═══ INFORMATION PROVIDED ═══
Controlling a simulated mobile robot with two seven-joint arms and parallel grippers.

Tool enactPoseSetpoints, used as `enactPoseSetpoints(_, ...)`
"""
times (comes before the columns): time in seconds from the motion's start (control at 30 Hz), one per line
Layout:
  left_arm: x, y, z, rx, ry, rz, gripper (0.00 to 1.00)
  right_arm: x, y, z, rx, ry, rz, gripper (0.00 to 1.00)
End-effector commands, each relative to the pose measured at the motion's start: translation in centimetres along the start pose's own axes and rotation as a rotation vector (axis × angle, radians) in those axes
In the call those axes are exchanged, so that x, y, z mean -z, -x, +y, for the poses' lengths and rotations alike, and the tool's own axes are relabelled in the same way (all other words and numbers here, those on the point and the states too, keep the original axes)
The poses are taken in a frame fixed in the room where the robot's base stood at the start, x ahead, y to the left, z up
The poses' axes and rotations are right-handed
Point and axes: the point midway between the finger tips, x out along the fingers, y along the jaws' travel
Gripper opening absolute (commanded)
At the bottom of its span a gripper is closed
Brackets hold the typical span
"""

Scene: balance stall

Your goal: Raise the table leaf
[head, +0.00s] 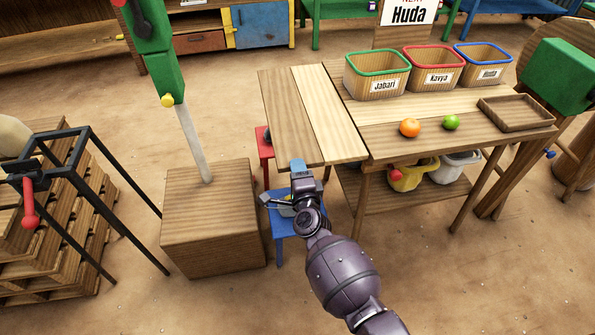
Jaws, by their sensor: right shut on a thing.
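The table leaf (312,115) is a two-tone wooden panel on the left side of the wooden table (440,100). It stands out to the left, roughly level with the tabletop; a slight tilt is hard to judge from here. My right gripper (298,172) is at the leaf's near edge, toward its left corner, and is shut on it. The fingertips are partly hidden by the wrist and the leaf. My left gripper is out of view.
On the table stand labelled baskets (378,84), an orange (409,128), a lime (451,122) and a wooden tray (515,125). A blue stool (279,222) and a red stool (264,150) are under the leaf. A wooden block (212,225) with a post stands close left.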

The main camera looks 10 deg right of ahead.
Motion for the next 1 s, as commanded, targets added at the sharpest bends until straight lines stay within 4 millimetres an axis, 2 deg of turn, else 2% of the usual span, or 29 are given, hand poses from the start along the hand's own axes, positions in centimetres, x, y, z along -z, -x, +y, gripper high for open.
═══
PROBLEM TO SOLVE: Count how many lines above include the word "commanded" and answer with that figure only.

WRITTEN SOLUTION: 2